11 club members had the privilege of being introduced to this ornithologically rich region, some 50k west of Berlin, by Roger White. He has been coming here for a decade, but became aware that there was almost no birding material published in English, and so to pass on his accumulated experience wrote his own guidebook. This is evidently a resource so invaluable to any visitor that Roger’s own copy was snapped up by the grateful leader of a Berlin-based tour group with whom we overlapped. Following the outline suggested in A Birdwatching Guide to Brandenburg and Berlin, we explored West Havelland, visiting a number of the main sites – Havelländisches Luch, Gülper See, Linum Ponds and Strengsee in particular.
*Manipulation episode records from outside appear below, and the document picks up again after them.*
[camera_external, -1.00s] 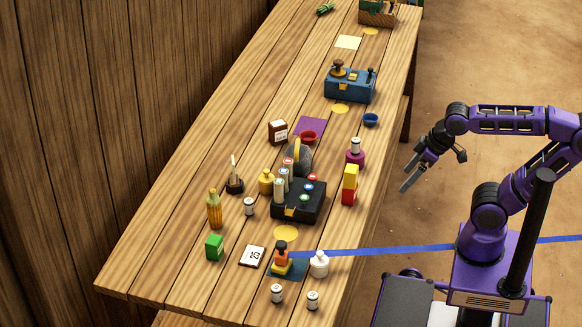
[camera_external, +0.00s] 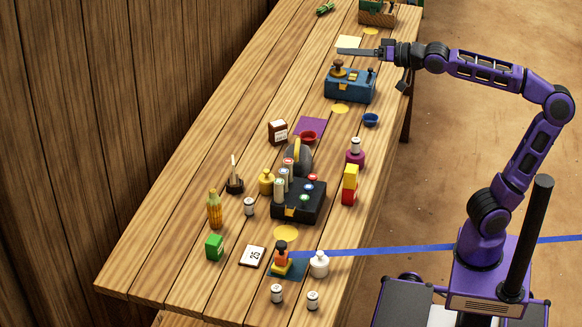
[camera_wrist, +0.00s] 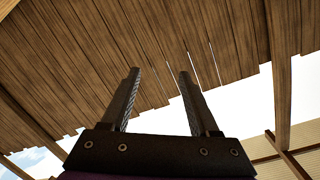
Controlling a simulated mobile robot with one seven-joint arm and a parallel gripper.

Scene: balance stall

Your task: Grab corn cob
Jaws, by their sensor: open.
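The corn cob (camera_external: 214,210) is yellow-orange and stands upright near the left edge of the wooden table in the external view. My gripper (camera_external: 343,50) is high at the upper right, in front of the far part of the table in the picture, well apart from the corn cob. In the wrist view my gripper (camera_wrist: 160,75) has its two dark fingers spread with nothing between them. The wrist view shows only roof planks and sky, so the corn cob is out of it.
Around the corn cob stand a candle holder (camera_external: 235,183), a small white jar (camera_external: 249,206) and a green box (camera_external: 214,247). A black box with bottles (camera_external: 300,203) is at mid-table. A blue box (camera_external: 350,85) lies below my gripper in the picture. A wooden wall (camera_external: 90,120) runs along the left.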

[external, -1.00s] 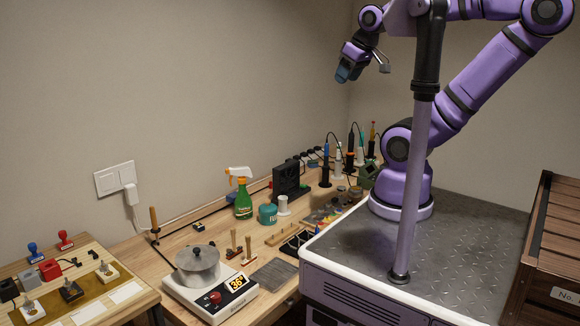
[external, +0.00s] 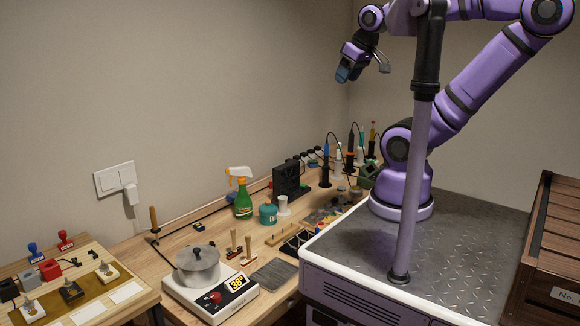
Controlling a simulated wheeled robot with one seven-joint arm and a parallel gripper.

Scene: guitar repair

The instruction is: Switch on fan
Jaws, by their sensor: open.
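The fan (external: 290,178) is a black square unit standing upright near the back of the wooden bench, against the wall side. Its switch is too small to make out, and I cannot tell whether it is running. My gripper (external: 362,72) is open and empty, high above the far end of the bench, up and to the right of the fan and well apart from it. One fingertip is blue-grey, the other grey.
A green spray bottle (external: 241,196) and a teal jar (external: 267,214) stand in front of the fan. Soldering tools (external: 350,150) stand upright at the far right. A pot (external: 198,265) sits on a hot plate (external: 243,297). Air above the bench is clear.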

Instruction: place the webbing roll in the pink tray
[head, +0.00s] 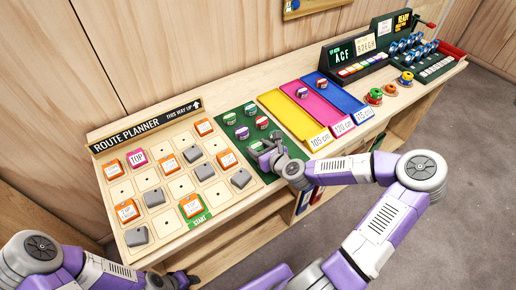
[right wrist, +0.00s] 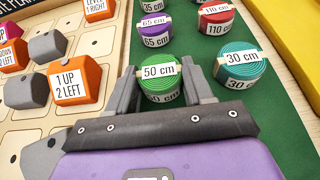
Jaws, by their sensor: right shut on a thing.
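My right gripper (head: 268,150) is over the green mat, with its fingers on either side of a green webbing roll marked 50 cm (right wrist: 160,78). The right wrist view shows the gripper (right wrist: 157,88) shut on this roll; the roll's lower part is hidden by the gripper body. I cannot tell whether the roll is clear of the mat. The pink tray (head: 322,110) lies right of the mat, between a yellow and a blue tray. One roll (head: 302,92) sits in its far part. The tray's near part is bare.
Other rolls stand close by on the mat (right wrist: 275,120), including a teal 30 cm roll (right wrist: 240,65) and a red 110 cm roll (right wrist: 216,20). The yellow tray (head: 290,115) is empty. The blue tray (head: 340,98) holds one roll (head: 321,83). The route planner board (head: 170,185) is at left.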

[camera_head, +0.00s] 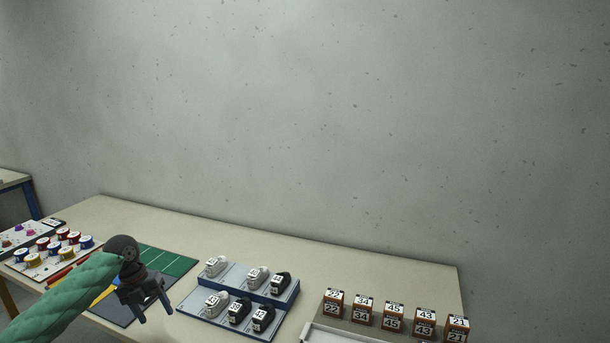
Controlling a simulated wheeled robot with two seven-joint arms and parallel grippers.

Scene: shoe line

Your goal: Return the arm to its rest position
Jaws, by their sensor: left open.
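My left arm, in a green sleeve, comes in from the lower left of the head view. My left gripper (155,308) is open, its two dark fingers apart and pointing down. It appears over the right edge of the green and grey mat, left of the shoe rack. I see nothing between the fingers. My right gripper is not in view.
A stepped rack (188,302) holds white and black numbered shoes. Several numbered boxes (393,318) stand at the right. Colored spools (42,243) sit at the left. The table (350,262) is bare along its back, before a grey wall (330,120).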

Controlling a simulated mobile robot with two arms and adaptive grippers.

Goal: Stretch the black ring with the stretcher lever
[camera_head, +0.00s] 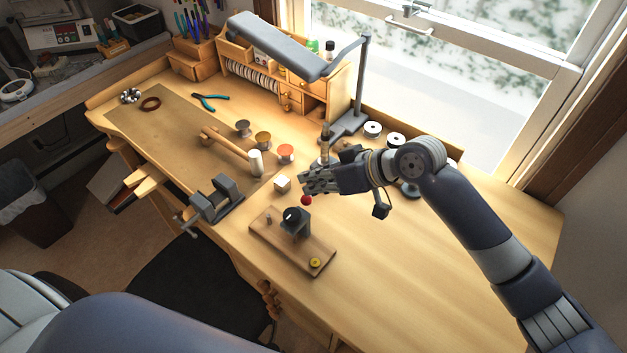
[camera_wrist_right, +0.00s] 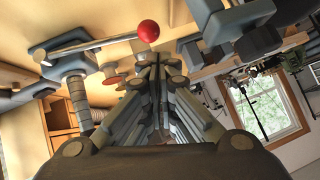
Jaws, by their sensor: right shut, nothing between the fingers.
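The stretcher shows in the wrist view as a grey base (camera_wrist_right: 62,55) with a stepped column (camera_wrist_right: 77,97) and a thin lever (camera_wrist_right: 95,46) ending in a red ball (camera_wrist_right: 148,31). In the head view the column (camera_head: 325,139) stands behind my right gripper (camera_head: 303,182), and the red ball (camera_head: 306,200) shows just below its fingertips. My right gripper is shut and empty, with the ball close beyond its fingers (camera_wrist_right: 152,72) in the wrist view. I cannot tell whether they touch. I cannot single out the black ring with certainty. My left gripper is out of view.
A wooden board (camera_head: 265,246) with a grey block (camera_head: 298,229) and yellow button (camera_head: 316,263) lies in front. A small pale cube (camera_head: 282,184), a mallet (camera_head: 228,143) and a vise (camera_head: 217,198) are left. A lamp (camera_head: 290,48) overhangs the back. The bench's right side is clear.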

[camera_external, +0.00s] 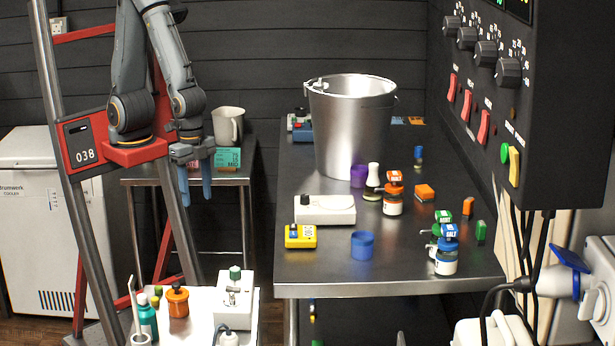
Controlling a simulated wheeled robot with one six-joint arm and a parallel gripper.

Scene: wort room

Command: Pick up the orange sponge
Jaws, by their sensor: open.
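A small orange block (425,192) lies on the dark metal table, right of the bottles; it may be the orange sponge, but it is too small to tell. A smaller orange piece (468,205) stands further right, near the wall panel. My gripper (196,184) hangs at the left with its two blue fingers pointing down. It is open and empty, well left of the dark table and far from both orange pieces.
On the dark metal table (400,280) stand a large metal bucket (345,130), a white device (325,210), a yellow box (300,236), a blue cup (362,245) and several small bottles. A black control panel (480,120) rises at the right. The table's front edge is mostly clear.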

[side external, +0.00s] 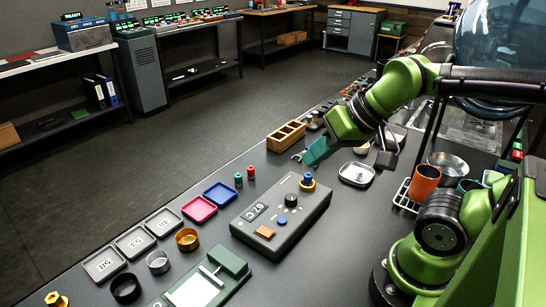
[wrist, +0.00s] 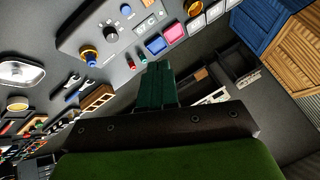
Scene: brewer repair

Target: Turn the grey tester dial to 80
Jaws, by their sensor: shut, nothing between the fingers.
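The grey tester (side external: 304,222) lies on the dark bench; part of it shows at the top of the wrist view (wrist: 72,38). Its black dial (side external: 291,200) stands on the top face and also shows in the wrist view (wrist: 110,34). The tester also carries a blue button (side external: 282,220), an orange switch (side external: 265,232) and a blue-topped brass fitting (side external: 307,183). My gripper (side external: 311,158), with teal fingers, is shut and empty, above the bench beyond the tester and apart from it.
A wooden rack (side external: 286,137), red and teal small parts (side external: 251,172) and a grey tray (side external: 357,174) lie around the tester. Blue (side external: 220,193) and pink (side external: 199,209) trays are at its left. A green fixture (side external: 232,261) and an orange cup (side external: 424,181) stand nearby.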

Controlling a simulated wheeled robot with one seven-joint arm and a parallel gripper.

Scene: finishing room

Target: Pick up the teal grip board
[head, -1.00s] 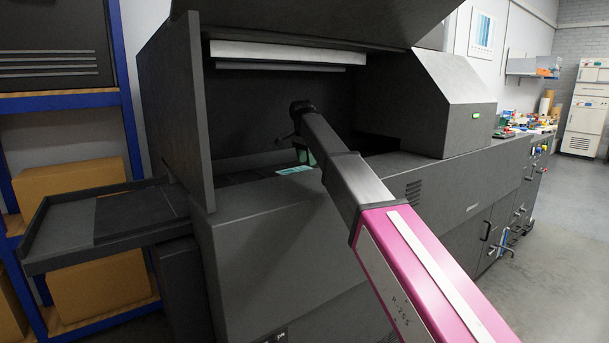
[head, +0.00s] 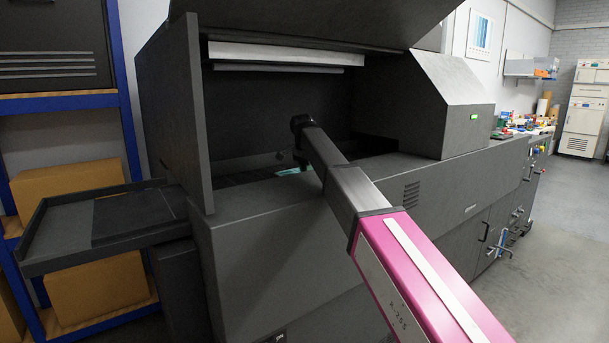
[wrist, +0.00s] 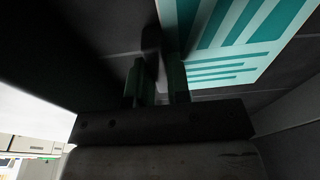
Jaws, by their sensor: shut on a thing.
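The teal grip board (wrist: 235,40) is pale with teal stripes and fills the upper right of the wrist view. Only a thin teal strip of it (head: 289,172) shows in the head view, inside the dark machine's opening. My gripper (wrist: 153,80) is shut on a narrow grey, rounded part at the board's left edge, which looks like its grip. This area is in shadow, so the exact contact is hard to see. In the head view my arm reaches into the opening and hides most of the board and the fingertips.
The dark machine (head: 270,240) surrounds my gripper, with a left side panel (head: 180,115), a raised hood (head: 300,20) and a front wall close by. A dark tray (head: 60,235) sticks out at left. Blue shelving with boxes stands further left. Open floor lies at right.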

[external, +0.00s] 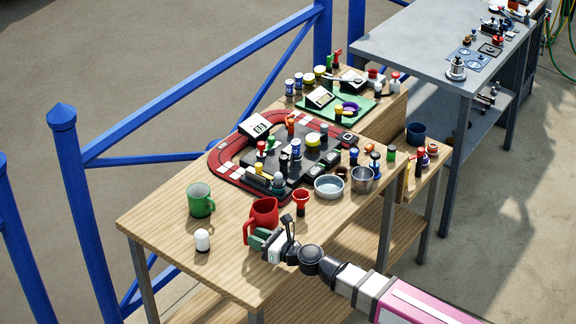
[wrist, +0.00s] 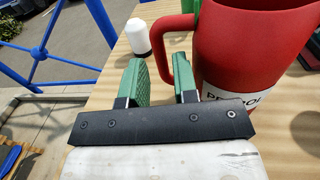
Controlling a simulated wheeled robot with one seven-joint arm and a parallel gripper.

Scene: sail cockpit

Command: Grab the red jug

As soon as we emerged on the first morning, we could tell that things were different: the majority of Sparrows in the gutters of our hotel were Tree, the crows on the roof Hoodies. Carrion Crows were almost non-existent, and we saw no Collared Doves. But the sheer number and variety of birds to be seen at all times was uplifting. As we drove around geese and cranes were omnipresent, whether as distant chevrons in the sky or foraging in the fields in groups. The most numerous were Bean and Greylag, though we had plenty of Whitefronts and the odd Barnacle, whose alternative German name is, charmingly, ‘Nun Goose’. We logged a good range of ducks including Pintail and, on our last stop, two female Smew. A distant white blob would invariably turn out to be a Great White Egret: we lost count of how many we saw in total, but we had several aggregations of more than 30. Buzzards were the most frequent raptor, exhibiting a far wider range of plumages than the ones we are used to. We saw plenty of Red Kites too, as well as Marsh Harrier and a fly-over Merlin, but more exciting were several Hen Harriers and Rough-legged Buzzards. We were also fortunate enough to encounter, as advertised in Roger’s mouth-watering briefing notes, a number of White-tailed Eagles.
We made forays into patches of woodland, often an unrewarding habitat to work in autumn, and were able to add both Common and Short-toed Treecreeper as well as Crested Tit to our list. Exciting woodpeckers largely eluded us, apart from a flyover Black Woodpecker. Roger knew the exact location of a Penduline Tit’s nest, an astonishing miracle of construction. A bonus was that in several places we saw evidence of the presence of beavers in the gnawed or felled trunks of trees. The total number of bird species seen was – again as advertised – just over the 80 mark.
The special moments? Of the many, I will focus on those involving just three species.The Great Bustards were primeval creatures picking their way through the fields of growing rape that they favour at this season. We saw 55 birds, virtually a third of the entire German population. They spend most of their year in single-sex groups several kilometres apart, wary and unapproachable in their chosen terrain. Through my scope they looked awkward and startled, the relics, really, of another age, ostriches amongst the cabbages.
We notched up a double-figure count of White-Tailed Eagle – spilling out of a hide on the first morning, I became aware that the others were watching a juvenile soaring overhead, accompanied by three puny Red Kites thermalling above. Next day an adult flew low over the vehicles and landed nearby in an open field, dwarfing a mobbing Hooded Crow. And on our final stop, another enormous adult swept past our hide at close range, sending hundreds of wildfowl careering into the sky.
But for me the most memorable event was the visit to the main Crane roost at Linum Ponds. The count from the previous day had been a record 93,300. We joined a hushed knot of appreciative spectators to witness parties of birds converging from all directions, planing gracefully down to gather in stately family groups spread across several large fields, their bugling cries all the while providing an evocative soundtrack to one of Europe’s great natural spectacles.
Two and a half days, however productive, could only provide a taste of the wealth on offer. This area supports a largely different (though equally enticing) avifauna in summer with a number of East European species at the western end of their range. The group, most of whom knew each other from previous BOC excursions, welcomed this first-timer with generosity. Alison Levinson put her linguistic expertise at our disposal as translator, showing the good humour and versatility needed in these situations. Nick Hawkridge was the cheery and resourceful driver of the second vehicle.
Roger White deserves a special paragraph to himself: we were all aware of our fortune in being the beneficiaries of his accumulated wisdom and knowledge. He knew precisely where to go and what to look out for, the Obi Wan Kenobe of Brandenburg.